DESCRIPTION OF THE TASK:
Return the full material exactly.

═══ DATA PROVIDED

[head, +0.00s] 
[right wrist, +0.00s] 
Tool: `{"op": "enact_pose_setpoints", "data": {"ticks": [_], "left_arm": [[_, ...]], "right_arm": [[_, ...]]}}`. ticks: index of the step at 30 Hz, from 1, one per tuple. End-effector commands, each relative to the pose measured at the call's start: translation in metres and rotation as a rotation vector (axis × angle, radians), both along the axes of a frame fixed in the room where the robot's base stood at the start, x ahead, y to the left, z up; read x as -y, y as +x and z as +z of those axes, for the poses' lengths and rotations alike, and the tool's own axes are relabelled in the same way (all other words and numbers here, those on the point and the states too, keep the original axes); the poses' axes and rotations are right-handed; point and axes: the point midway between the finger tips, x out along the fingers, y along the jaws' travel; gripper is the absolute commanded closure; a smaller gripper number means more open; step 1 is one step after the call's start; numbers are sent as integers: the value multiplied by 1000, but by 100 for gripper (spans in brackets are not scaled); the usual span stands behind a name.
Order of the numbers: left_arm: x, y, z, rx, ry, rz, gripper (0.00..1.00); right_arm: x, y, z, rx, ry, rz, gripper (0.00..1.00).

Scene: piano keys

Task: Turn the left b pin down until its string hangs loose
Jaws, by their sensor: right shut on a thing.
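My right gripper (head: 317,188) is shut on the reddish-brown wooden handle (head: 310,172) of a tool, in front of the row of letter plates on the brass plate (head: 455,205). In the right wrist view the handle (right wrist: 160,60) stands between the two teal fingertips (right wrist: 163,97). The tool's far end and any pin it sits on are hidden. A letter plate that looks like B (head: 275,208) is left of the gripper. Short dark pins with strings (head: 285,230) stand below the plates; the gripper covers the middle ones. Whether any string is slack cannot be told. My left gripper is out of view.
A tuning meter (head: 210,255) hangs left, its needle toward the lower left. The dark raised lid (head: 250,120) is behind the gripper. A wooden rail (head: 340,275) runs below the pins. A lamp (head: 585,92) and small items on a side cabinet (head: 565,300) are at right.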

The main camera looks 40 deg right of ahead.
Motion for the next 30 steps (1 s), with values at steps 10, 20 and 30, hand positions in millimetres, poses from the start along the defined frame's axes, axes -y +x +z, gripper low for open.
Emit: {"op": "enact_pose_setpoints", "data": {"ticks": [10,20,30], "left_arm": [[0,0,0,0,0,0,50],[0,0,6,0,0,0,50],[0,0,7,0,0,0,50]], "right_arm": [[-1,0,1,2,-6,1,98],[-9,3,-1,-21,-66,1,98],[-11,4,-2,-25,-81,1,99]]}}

══════

WORKED SOLUTION:
[head, +0.00s] 
[right wrist, +0.00s] 
Tool: `{"op": "enact_pose_setpoints", "data": {"ticks": [_], "left_arm": [[_, ...]], "right_arm": [[_, ...]]}}`. ticks: index of the step at 30 Hz, from 1, one per tuple. End-effector commands, each relative to the pose measured at the call's start: translation in metres and rotation as a rotation vector (axis × angle, radians), both along the axes of a frame fixed in the room where the robot's base stood at the start, x ahead, y to the left, z up; read x as -y, y as +x and z as +z of those axes, for the poses' lengths and rotations alike, and the tool's own axes are relabelled in the same way (all other words and numbers here, those on the point and the states too, keep the original axes); the poses' axes and rotations are right-handed; point and axes: the point midway between the finger tips, x out along the fingers, y along the jaws' travel; gripper is the absolute commanded closure; a smaller gripper number means more open; step 1 is one step after the call's start; numbers are sent as integers: the value multiplied by 1000, but by 100 for gripper (spans in brackets are not scaled); the usual span stands behind a name.
Order of the numbers: left_arm: x, y, z, rx, ry, rz, gripper (0.00..1.00); right_arm: x, y, z, rx, ry, rz, gripper (0.00..1.00).

Scene: piano keys

Task: Turn the left b pin down until its string hangs loose
Jaws, by their sensor: right shut on a thing.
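My right gripper (head: 317,188) is shut on the reddish-brown wooden handle (head: 310,172) of a tool, in front of the row of letter plates on the brass plate (head: 455,205). In the right wrist view the handle (right wrist: 160,60) stands between the two teal fingertips (right wrist: 163,97). The tool's far end and any pin it sits on are hidden. A letter plate that looks like B (head: 275,208) is left of the gripper. Short dark pins with strings (head: 285,230) stand below the plates; the gripper covers the middle ones. Whether any string is slack cannot be told. My left gripper is out of view.
A tuning meter (head: 210,255) hangs left, its needle toward the lower left. The dark raised lid (head: 250,120) is behind the gripper. A wooden rail (head: 340,275) runs below the pins. A lamp (head: 585,92) and small items on a side cabinet (head: 565,300) are at right.

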The main camera looks 40 deg right of ahead.
Motion for the next 30 steps (1 s), with values at steps 10, 20 and 30, hand positions in millimetres, poses from the start along the defined frame's axes, axes -y +x +z, gripper low for open.
Emit: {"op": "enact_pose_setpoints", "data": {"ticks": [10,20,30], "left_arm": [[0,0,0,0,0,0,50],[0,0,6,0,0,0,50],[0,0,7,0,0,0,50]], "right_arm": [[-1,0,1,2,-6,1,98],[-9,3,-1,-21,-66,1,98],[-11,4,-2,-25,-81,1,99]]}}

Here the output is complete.